Surprisingly, just a year earlier, Terminator 2: Judgment Day premiered—the holy grail of action cinema, which still amazes with its precision, scope, and fantastic special effects. By the way, it also confronts the viewer with the theme of technological threats. On the other hand, The Lawnmower Man was, in a way, a precursor to films about people plugging into devices of modern technology. Strange Days, The Thirteenth Floor, or Johnny Mnemonic—also not entirely successful but more digestible—were yet to come. So maybe filmmakers just had to wander before they could reach the level of The Matrix or eXistenZ? The Lawnmower Man  wanders like a drunkard in a room full of mirrors. And yet today, a quarter of a century after its premiere, it reveals its unusually comedic potential. It’s so bad that it’s good. It also earned $150 million and spawned a sequel so bad that it’s unwatchable.
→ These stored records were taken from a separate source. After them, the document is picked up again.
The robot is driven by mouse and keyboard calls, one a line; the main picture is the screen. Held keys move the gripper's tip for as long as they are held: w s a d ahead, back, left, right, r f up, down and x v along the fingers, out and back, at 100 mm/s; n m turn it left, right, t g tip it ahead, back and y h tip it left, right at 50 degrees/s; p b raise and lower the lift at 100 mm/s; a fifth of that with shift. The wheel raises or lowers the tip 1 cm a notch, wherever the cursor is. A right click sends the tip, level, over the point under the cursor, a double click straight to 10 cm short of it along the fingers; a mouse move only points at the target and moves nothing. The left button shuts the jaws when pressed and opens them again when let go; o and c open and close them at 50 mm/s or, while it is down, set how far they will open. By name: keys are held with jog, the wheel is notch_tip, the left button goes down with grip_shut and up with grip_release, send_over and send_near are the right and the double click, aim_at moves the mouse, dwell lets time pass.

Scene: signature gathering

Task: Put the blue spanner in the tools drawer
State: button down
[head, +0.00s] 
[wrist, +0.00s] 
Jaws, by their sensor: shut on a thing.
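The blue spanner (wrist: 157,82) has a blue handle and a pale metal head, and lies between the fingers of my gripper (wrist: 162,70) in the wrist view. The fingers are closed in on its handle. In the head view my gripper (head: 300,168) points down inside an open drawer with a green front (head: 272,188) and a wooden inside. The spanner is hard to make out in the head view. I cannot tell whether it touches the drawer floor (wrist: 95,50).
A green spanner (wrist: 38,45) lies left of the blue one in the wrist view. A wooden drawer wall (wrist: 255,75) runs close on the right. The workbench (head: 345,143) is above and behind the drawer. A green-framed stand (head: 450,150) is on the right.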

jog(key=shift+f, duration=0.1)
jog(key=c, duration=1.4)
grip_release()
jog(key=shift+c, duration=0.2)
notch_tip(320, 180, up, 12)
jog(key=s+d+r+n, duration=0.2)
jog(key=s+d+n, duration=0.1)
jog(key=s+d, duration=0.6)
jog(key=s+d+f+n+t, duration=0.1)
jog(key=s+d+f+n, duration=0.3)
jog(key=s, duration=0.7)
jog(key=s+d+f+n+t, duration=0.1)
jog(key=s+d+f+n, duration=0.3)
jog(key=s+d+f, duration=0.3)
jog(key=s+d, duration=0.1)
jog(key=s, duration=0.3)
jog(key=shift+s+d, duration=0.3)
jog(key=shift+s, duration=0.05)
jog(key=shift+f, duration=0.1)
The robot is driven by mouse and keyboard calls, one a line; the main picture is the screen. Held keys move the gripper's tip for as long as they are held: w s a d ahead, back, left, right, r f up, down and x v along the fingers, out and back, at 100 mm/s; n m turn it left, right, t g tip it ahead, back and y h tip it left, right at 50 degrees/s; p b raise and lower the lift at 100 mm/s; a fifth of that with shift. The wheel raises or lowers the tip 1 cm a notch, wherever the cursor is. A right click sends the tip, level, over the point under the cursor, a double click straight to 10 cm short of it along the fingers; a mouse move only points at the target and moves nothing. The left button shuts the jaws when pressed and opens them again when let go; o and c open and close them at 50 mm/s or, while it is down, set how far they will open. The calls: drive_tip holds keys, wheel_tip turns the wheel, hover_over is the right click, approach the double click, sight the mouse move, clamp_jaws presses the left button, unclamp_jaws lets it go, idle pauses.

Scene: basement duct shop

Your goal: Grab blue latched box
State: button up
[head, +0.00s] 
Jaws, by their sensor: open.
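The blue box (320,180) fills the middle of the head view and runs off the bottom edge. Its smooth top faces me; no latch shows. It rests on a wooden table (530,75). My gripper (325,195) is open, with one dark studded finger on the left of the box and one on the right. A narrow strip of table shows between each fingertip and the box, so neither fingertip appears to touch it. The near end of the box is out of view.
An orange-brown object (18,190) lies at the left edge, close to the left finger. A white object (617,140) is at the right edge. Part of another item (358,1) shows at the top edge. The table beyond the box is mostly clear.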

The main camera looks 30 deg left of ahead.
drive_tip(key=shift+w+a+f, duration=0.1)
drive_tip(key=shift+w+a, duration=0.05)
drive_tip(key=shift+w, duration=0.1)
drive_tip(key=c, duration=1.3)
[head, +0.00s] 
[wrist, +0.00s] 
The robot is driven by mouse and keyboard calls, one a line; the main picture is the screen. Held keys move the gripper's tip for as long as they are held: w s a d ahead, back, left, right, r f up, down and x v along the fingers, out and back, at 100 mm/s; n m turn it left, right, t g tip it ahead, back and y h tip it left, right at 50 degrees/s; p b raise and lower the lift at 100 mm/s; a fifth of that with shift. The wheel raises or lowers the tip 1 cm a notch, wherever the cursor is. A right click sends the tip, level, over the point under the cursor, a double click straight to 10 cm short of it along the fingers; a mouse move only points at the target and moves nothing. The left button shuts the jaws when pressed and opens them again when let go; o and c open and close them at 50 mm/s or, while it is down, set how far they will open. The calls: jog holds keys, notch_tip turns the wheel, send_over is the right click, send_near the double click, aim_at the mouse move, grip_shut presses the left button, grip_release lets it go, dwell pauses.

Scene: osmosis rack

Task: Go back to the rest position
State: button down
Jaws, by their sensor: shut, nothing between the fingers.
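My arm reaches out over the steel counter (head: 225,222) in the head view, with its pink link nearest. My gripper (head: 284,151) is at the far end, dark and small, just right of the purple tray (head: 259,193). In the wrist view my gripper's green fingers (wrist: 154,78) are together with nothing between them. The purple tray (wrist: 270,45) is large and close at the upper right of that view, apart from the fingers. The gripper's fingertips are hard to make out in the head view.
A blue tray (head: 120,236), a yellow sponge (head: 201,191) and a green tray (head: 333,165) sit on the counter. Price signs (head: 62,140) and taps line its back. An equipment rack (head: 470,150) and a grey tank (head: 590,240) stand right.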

The Lawnmower Man Jeff Fahey Pierce Brosnan

The Lawnmower Man is the Maverick among VR movies. It’s worth a laugh. It’s also worth checking out how perceptions of the development of this technology were once shaped and comparing them with the current state of affairs. It turns out that the network—according to Dr. Angelo’s prophecy—has indeed encompassed everyone. Just gloves or goggles turned out to be unnecessary. We don’t need fancy devices or unreal animations to surf. VR still comes in handy—for simple entertainment but also to train soldiers or help autistic individuals cope with their condition. However, it did not turn society into people locked in basements, onanists, or game-addicted maniacs. I’ll say it again: it turned out that we can be them without unnecessary entourage. So turn off Facebook and like this movie. Not by clicking on some icon but straight from the heart.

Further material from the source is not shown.